#### Set exercise
Locate the line bearing "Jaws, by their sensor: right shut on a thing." in the material below, then reproduce it and each following line up to and including the line bearing "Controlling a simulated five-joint".

#### Rows
- - -
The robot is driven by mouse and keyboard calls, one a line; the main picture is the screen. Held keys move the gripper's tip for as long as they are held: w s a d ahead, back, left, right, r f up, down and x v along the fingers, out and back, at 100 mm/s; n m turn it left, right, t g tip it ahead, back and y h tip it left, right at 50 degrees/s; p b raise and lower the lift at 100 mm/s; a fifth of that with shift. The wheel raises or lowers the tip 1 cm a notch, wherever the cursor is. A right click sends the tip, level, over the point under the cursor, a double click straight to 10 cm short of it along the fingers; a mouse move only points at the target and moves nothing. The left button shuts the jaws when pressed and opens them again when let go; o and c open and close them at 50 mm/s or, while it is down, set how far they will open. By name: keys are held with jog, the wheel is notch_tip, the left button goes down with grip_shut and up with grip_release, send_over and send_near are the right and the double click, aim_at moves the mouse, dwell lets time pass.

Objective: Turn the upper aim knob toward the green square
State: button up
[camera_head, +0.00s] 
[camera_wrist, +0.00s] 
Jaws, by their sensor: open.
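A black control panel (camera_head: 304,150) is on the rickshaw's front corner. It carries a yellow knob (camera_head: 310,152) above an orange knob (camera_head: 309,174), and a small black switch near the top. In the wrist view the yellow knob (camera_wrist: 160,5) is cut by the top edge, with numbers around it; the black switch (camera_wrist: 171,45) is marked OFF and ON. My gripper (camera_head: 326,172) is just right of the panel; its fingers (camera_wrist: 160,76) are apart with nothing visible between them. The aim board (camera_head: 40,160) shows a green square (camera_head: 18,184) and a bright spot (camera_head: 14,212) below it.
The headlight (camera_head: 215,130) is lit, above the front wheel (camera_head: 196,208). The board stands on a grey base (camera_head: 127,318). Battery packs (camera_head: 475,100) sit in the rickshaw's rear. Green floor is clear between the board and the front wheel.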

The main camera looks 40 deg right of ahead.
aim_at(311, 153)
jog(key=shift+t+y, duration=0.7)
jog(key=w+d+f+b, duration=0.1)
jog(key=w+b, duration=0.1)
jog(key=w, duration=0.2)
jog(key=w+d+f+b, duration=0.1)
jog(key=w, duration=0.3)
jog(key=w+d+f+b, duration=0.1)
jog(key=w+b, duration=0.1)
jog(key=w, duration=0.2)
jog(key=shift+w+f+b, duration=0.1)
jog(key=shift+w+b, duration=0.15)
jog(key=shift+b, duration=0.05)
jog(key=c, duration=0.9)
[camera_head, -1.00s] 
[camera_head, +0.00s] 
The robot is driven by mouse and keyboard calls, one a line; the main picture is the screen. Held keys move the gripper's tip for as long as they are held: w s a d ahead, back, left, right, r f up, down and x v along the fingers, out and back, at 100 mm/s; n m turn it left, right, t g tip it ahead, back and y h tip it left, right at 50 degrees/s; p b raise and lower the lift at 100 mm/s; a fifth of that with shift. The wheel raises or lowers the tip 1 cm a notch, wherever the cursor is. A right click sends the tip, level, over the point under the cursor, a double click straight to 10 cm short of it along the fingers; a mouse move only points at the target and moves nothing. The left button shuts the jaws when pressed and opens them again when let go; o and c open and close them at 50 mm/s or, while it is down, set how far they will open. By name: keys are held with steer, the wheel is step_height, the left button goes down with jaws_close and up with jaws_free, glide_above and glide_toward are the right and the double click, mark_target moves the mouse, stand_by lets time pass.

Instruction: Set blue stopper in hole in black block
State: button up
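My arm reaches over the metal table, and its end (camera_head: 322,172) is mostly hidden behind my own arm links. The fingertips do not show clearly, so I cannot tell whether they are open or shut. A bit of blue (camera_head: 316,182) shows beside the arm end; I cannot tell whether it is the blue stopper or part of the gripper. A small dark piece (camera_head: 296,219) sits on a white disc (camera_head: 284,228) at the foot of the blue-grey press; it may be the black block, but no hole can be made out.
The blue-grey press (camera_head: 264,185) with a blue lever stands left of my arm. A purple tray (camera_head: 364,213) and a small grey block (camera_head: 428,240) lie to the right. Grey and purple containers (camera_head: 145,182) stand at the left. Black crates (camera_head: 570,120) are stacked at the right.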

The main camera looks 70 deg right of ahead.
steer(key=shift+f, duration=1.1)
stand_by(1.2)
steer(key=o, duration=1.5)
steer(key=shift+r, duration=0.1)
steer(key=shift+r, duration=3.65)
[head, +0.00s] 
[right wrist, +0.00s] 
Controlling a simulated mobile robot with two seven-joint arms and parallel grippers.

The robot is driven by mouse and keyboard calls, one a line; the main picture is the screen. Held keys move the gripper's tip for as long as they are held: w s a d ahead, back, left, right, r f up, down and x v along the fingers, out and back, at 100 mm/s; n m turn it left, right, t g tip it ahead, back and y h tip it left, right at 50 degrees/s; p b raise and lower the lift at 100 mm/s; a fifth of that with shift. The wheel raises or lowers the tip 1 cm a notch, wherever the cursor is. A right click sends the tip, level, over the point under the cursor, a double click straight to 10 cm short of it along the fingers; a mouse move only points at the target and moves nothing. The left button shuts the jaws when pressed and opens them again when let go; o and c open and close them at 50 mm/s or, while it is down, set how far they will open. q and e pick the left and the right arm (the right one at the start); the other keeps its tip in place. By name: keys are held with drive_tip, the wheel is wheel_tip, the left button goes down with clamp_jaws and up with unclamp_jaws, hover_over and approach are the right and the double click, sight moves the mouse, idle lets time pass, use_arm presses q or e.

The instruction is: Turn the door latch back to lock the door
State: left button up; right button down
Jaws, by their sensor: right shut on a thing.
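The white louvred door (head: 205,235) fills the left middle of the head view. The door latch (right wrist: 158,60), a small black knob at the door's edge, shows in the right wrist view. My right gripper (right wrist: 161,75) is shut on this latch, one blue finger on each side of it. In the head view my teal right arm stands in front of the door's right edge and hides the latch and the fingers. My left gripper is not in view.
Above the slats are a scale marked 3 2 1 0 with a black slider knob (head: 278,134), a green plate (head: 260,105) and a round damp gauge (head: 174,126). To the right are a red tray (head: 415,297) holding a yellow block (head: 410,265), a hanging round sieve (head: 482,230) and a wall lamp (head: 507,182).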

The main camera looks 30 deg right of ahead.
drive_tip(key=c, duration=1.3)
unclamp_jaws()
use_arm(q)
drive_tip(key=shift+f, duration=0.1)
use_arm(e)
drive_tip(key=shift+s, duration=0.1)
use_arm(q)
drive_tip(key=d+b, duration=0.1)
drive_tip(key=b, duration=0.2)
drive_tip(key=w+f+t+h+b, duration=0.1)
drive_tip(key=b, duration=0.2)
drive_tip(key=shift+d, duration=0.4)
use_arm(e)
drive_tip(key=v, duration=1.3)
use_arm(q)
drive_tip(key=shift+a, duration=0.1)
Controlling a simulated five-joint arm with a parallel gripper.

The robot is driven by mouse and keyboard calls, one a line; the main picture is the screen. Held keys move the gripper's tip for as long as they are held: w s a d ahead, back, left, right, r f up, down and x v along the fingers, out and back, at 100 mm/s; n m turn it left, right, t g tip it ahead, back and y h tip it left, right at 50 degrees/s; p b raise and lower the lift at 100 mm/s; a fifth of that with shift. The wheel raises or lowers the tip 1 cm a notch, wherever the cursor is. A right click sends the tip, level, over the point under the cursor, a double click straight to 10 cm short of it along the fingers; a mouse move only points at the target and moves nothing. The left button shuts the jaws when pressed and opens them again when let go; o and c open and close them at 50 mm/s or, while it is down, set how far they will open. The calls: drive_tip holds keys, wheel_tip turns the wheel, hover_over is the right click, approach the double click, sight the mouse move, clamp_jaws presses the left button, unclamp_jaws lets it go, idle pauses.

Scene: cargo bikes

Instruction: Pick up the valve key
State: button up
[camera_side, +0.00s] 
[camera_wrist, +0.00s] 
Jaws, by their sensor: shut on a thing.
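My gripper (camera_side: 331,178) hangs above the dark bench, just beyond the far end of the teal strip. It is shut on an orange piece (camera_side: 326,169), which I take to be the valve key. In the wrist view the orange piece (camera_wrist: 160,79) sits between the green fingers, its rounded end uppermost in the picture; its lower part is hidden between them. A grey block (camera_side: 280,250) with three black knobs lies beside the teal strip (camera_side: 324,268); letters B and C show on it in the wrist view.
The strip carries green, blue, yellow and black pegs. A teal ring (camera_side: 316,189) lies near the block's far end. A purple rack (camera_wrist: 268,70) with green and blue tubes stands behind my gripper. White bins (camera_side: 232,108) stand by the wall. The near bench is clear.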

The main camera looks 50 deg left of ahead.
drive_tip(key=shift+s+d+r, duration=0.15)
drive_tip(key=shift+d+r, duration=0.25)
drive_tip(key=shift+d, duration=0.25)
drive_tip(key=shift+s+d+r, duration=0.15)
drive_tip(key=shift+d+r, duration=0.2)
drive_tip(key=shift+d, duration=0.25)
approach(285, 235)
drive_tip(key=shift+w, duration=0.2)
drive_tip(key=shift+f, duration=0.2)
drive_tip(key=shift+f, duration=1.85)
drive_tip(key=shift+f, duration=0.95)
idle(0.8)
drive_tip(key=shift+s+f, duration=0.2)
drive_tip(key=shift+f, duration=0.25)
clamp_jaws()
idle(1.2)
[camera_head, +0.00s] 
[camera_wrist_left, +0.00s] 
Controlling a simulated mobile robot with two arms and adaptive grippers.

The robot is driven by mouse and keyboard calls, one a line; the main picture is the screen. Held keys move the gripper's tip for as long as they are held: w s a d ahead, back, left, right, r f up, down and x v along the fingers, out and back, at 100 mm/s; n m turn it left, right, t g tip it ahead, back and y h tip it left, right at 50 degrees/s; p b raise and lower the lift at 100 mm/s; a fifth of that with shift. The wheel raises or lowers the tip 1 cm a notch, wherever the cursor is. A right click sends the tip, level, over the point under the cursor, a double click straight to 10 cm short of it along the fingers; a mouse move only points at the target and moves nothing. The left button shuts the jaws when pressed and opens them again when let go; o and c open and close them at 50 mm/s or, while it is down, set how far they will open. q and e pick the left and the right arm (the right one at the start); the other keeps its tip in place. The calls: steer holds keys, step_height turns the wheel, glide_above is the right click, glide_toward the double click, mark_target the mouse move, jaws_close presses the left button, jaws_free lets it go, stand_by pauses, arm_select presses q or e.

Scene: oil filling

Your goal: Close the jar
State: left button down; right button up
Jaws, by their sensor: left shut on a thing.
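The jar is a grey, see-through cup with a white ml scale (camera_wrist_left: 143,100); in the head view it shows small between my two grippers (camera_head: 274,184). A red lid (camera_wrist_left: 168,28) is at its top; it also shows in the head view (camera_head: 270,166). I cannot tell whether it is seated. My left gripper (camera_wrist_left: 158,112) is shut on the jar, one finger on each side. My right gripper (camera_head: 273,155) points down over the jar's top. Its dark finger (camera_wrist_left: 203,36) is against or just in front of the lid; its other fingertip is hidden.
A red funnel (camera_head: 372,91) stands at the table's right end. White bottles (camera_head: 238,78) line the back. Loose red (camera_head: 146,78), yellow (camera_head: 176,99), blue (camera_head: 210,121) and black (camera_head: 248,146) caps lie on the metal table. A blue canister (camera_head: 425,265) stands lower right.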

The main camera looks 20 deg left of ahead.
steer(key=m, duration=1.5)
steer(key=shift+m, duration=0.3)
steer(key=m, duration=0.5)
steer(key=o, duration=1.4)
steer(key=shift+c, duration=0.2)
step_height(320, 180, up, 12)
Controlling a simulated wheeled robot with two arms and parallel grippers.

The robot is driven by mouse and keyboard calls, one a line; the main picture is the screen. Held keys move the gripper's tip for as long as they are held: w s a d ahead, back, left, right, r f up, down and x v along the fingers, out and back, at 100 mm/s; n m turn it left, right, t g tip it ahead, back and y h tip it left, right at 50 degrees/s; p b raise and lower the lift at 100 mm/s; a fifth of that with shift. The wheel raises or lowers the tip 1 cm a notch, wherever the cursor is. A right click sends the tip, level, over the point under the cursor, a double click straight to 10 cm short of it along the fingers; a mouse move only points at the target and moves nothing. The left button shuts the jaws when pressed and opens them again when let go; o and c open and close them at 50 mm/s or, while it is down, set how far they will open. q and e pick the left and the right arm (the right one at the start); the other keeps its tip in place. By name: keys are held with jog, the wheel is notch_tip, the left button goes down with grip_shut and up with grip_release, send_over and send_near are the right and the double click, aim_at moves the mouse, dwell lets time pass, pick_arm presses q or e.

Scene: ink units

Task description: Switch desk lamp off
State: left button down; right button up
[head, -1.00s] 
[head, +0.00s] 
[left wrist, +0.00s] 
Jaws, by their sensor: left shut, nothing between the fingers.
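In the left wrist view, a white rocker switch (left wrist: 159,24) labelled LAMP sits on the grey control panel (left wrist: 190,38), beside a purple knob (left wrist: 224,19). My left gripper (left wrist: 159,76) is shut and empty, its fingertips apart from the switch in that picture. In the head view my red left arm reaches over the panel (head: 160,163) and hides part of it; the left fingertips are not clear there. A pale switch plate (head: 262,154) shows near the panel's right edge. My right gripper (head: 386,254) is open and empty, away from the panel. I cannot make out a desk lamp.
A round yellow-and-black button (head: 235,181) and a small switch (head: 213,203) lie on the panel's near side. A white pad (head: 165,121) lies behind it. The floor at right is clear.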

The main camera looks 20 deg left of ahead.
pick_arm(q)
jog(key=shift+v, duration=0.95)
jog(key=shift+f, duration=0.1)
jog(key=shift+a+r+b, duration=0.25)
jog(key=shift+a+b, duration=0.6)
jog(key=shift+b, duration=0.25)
- - -
#### Final answer
Jaws, by their sensor: right shut on a thing.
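The white louvred door (head: 205,235) fills the left middle of the head view. The door latch (right wrist: 158,60), a small black knob at the door's edge, shows in the right wrist view. My right gripper (right wrist: 161,75) is shut on this latch, one blue finger on each side of it. In the head view my teal right arm stands in front of the door's right edge and hides the latch and the fingers. My left gripper is not in view.
Above the slats are a scale marked 3 2 1 0 with a black slider knob (head: 278,134), a green plate (head: 260,105) and a round damp gauge (head: 174,126). To the right are a red tray (head: 415,297) holding a yellow block (head: 410,265), a hanging round sieve (head: 482,230) and a wall lamp (head: 507,182).

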The main camera looks 30 deg right of ahead.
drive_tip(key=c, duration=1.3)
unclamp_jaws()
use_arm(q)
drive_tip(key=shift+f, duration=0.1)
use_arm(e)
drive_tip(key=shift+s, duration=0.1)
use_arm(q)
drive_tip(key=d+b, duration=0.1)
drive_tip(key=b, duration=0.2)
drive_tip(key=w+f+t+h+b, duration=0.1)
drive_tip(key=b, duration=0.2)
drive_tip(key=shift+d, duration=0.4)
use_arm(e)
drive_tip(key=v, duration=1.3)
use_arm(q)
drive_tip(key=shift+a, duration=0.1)
Controlling a simulated five-joint arm with a parallel gripper.

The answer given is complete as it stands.